Exhibition Policy

Exhibitions at the Haggerty Museum of Art advance the Museum’s mission to enrich the intellectual and creative lives of Marquette University students, faculty and the community at large through  transformational, thought-provoking experiences.  Exhibitions present an important opportunity to interpret the Museum’s diverse collection from multiple perspectives, and to initiate and share new scholarship related to the Museum's collection. Exhibitions create a forum for critical inquiry, promoting visual thinking, and advancing knowledge across the academic disciplines. 

As a general policy, the Museum does not accept unsolicited artist submissions. We cannot guarantee that material e-mailed or sent by mail will be viewed or returned, so we kindly ask that you refrain from submitting unsolicited materials.

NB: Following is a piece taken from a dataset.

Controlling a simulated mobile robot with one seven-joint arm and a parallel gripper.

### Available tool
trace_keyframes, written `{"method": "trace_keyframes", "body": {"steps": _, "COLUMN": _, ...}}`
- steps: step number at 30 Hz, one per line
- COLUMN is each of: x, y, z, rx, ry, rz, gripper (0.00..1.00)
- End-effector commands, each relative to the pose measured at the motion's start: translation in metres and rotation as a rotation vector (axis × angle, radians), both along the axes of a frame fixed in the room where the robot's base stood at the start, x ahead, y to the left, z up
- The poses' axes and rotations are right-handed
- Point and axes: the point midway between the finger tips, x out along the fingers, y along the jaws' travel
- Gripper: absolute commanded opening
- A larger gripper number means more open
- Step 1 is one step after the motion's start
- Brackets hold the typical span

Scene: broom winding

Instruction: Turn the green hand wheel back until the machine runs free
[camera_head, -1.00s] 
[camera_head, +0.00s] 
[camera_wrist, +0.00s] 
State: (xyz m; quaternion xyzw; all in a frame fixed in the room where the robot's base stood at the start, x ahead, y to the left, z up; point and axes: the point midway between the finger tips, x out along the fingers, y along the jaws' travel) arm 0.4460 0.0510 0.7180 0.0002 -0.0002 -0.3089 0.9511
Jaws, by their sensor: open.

The Museum’s exhibition schedule is planned several years in advance and is carefully balanced to present varied artistic programming to our audiences. Therefore, we are not able to accommodate unsolicited submissions for exhibitions.

 Guiding Principles

  • Artistic Excellence - Exhibitions at the Haggerty Museum of Art are comprised of significant works of art that demonstrate a high level of aesthetic quality.  Artistic excellence, artistic significance and artistic merit are the primary criteria guiding the selection and evaluation of the Museum’s exhibitions.
  • Marquette University Vision, Mission and Values - The Haggerty Museum of Art’s exhibitions support and advance the University’s Jesuit vision, mission and guiding values.
  • Audience - Exhibitions at the Haggerty focus on clearly defined audiences. Each exhibition takes into consideration the Museum’s strategic goals for audience cultivation, is aligned with those goals when possible, and is informed by research documenting the needs and interests of the exhibition’s target audience(s).
  • Curriculum Connections - Exhibitions presented during the academic year (fall and spring semesters) focus on strengthening teaching and learning in Marquette University courses.  Exhibitions presented during the academic year are aligned with outcomes in Marquette’s Core of Common Studies.
  • Faculty Partnerships - The Haggerty strives to develop meaningful partnerships with Marquette University faculty members.  Towards that end, the Museum regularly invites faculty members to guest curate exhibitions pertaining to their research interests or areas of specialty.
  • Community Engagement - The Museum’s exhibitions strive to engage the greater Milwaukee community with the Haggerty Museum of Art. The Haggerty’s exhibitions foster and are shaped by community collaborations whenever possible, in the form of both collaborating institutions contributing content to the exhibition and educational programs developed in collaboration with organizations serving the exhibition’s targeted audiences.  The Museum strives, when appropriate, to integrate exhibitions into campus or city-wide thematic programming. 
  • Local artists - The Haggerty Museum of Art’s exhibition program includes a commitment to exhibit and interpret the work of both established and upcoming artists living and/or working in the greater Milwaukee area.
  • Single Collector Exhibitions - The Haggerty Museum of Art does not present exhibitions comprised solely of work lent by a single private collector, unless the collection is an actual or promised gift to the Haggerty.
  • Learning - A strong interpretive element is integrated into the design of all exhibitions. Whenever possible, interpretive elements are interactive and/or multi-sensory. Educational programs aligned with the exhibition’s target audience(s) are presented in conjunction with exhibitions. The Museum strives to offer some type of educational publication (gallery guide, catalogue, etc.) with exhibitions. When possible and appropriate, educational resources and programs weave a common thread between exhibitions simultaneously on view in the Museum.
  • Planning -  The Haggerty generally plans exhibitions two to three years in advance.  However, the Museum builds flexibility into its schedule so that the Haggerty may be nimble and responsive to contemporary concerns and/or or unforeseen opportunities. Exhibitions on view at the same time are linked thematically when possible and appropriate. 
  • Evaluation - Each exhibition is informed by clearly articulated curatorial goals and learning outcomes, and those goals and outcomes are measured with appropriate evaluation protocols.
  • Social Concerns - The Museum’s exhibition portfolio includes exhibitions relating to contemporary local, regional, national and international social concerns. 
  • Balance - The Museum presents a balanced portfolio of exhibitions, demonstrating diversity in audiences served, artists represented (local, regional, national, gender, ethnicity, contemporary, historic) and types of exhibitions (traveling, Museum-originated, collection-based, juried, etc.).  The Museum balances thematic group exhibitions with exhibitions of work by a single artist.
  • Documentation - Each exhibition is visually documented, and that documentation – along with educational materials produced for the exhibition – is preserved in an exhibition archive that is accessible to Museum audiences.
  • Design - Each exhibition integrates high-quality exhibition design that is visually pleasing, that effectively communicates the exhibition’s message, and that facilitates meaningful aesthetic experiences for all Museum visitors.